Whether we regard the magnitude of the enterprise, the importance of the district it is intended to serve, the difficulties and opposition that have had to be surmounted, or the many and varied influences that it is likely to exercise upon the future of transport in the United Kingdom, the Manchester Ship Canal is undoubtedly one of the most remarkable undertakings of modern times.

It is not that the canal is unique in point of the expenditure involved, or in so far as the engineering problems to be dealt with are concerned. The Suez Canal is at once a much more costly and a much more extensive work, its actual cost having been about 20,000,000l. sterling, as against less than half that sum for the Manchester enterprise; and its length having been about 100 miles, as against 35. The Panama Canal, again, although approximately about the same length as the ship canal between Manchester and the sea, has cost, up to the present time, about 60,000,000l. sterling, including the expenditure on financing. The Nicaraguan Canal, again, which is now about to be undertaken in real earnest, is estimated to cost from 13,000,000l. to 20,000,000l., and will involve the cutting of some 28 miles of canal, in addition to the almost equally serious work of canalising the St. Juan River. But these are all works of a different character, and having a different object in view. The Suez, Panama, Nicaraguan, and Corinth Canals are isthmian waterways, intended, or constructed with the view of connecting together seas or oceans that Nature had divorced, and thereby carried out with the primary, if not with the sole, object of abridging distance. The Welland and the St. Mary’s Falls Canals, in Canada and the United States, are of much the same character, their object being that of uniting waters that were originally kept apart by natural barriers. But the Manchester Ship Canal has but few antetypes. The canals already in existence that most nearly correspond to it in character are the Erie Canal, which connects Buffalo with New York, and thereby secures an unbroken line of water communication between Chicago and New York, a distance of over 1000 miles; and the Poutiloff Canal, 38 miles in length, which connects Cronstadt with St. Petersburg, and has converted the latter city into a seaport. The design of the Manchester Ship Canal is to transform that large centre of population and industry from a landlocked city into a seaport, and to confer the same facilities on a number of other towns in the neighbourhood.

There is no district and probably no community that appears to offer better facilities for making the experiment of providing a great inland waterway of this description. Manchester and Liverpool, with their immediate suburbs contain at least a million and a half of souls. But the trade and industry of the two towns are even more important than their population, relatively to other districts. The cotton trade of the world is carried on in this part of Lancashire. Manchester and Liverpool together have obtained and maintained a great repute as the centre of large industrial operations of almost every kind: engineering works, shipbuilding works, alkali works, tobacco factories, chemical and copper works, and many others. Liverpool has to-day a larger export shipping trade than any other port in the world, and is only eclipsed by the Thames in the matter of imports. But this great business of imports and exports is not originated in Liverpool herself. She is only the distributing centre for a very large and a very populous district, and a centre moreover that did not appear to offer to that district the economical facilities and advantages to which it was entitled. The port and harbour dues at Liverpool were heavy and onerous, and the rates charged by the railway companies for the transportation of traffic between the Mersey and the interior of the country were deemed to be much higher than they should have been, having regard to the importance of the traffic.

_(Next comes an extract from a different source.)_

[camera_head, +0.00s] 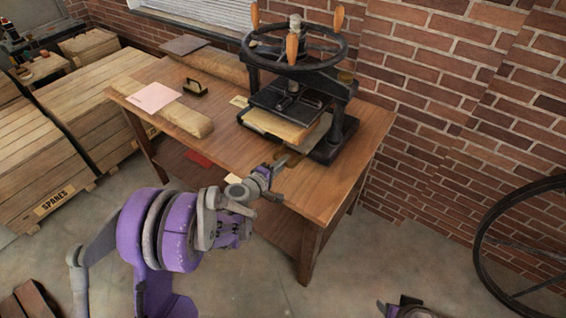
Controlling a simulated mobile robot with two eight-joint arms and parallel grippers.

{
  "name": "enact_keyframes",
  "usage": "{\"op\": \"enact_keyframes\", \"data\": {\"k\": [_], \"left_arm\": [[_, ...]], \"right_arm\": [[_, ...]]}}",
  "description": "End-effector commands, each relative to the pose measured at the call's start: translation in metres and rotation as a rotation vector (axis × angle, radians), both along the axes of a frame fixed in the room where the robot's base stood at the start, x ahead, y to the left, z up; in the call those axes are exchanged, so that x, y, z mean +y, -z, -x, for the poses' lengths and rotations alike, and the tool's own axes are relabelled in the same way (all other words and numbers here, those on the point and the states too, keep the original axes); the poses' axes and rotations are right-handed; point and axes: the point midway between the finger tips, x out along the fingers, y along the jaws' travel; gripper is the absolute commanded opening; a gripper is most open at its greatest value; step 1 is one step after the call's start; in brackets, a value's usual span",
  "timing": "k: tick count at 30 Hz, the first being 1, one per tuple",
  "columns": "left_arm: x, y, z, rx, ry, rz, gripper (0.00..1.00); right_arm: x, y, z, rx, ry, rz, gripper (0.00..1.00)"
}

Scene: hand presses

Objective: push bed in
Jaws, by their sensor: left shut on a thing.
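The black hand press (338,130) stands at the right end of the wooden table, with a large handwheel (300,60) on top. Its bed (275,127) is a tan slab under the dark platen (290,103), and its front edge sticks out toward me. My left gripper (277,170) is at the table's front edge, in front of the press. It is shut on a thin grey piece whose outline is too small to make out; I cannot tell whether this joins the bed. Only a purple part of my right arm shows at the bottom edge; its gripper is out of view.
On the table (222,150) are a pink sheet (154,97) on a long pale block (185,117) and a small dark tool (195,88). Wooden crates (55,195) stand at left. A brick wall is behind, and a spoked wheel (480,245) is at right.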

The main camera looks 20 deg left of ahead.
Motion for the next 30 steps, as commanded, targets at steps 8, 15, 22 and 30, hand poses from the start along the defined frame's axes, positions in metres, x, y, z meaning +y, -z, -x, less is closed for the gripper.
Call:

The proposal to construct a canal is by no means a new one. Manchester, as every one knows, has for more than a century and a quarter been the foremost in all plans and operations designed to secure economy and facility of transport. Many years ago it was proposed to convert the Irwell into a navigable river, and this, of course, would have connected Manchester with the Mersey and so with the sea. But the Irwell—a tortuous, narrow, and in many respects unsatisfactory stream—did not readily lend itself to a grand proposal of this kind, and the little that was done to make it a maritime highway was never attended with any real advantage to trade and commerce. The Bridgwater Canal was a larger and more ambitious venture. It also connected Manchester with the sea by the Mersey, as well as with many inland towns by auxiliary canals—Bolton, by the Manchester, Bolton, and Bury Canal; Rochdale, by the Rochdale Canal; Blackburn and Accrington, by the Leeds and Liverpool Canal; Ashton and Huddersfield, by the Manchester and Huddersfield Canal; and so with some other large towns. The truth is that Manchester is, and has been for more than a century, the centre of a vast network of canals, whereby water communication was made possible with nearly every other important town and district in the country. But this possibility was one that could only be taken advantage of to a very limited extent. The canals surrounding Manchester have been of small size and depth, admitting of the passage of small boats and barges only, so that they could not be utilised for sea-going craft. For most practical purposes, such waterways were therefore of little use. What was felt to be necessary was a canal sufficiently broad and deep to admit of the passage of large ocean-going steamers right up to the warehouses and mills of Manchester and the neighbouring towns. This necessity was all the more keenly felt, and all the more readily acted upon, that the railway rates between Manchester and Liverpool were generally onerous and oppressive.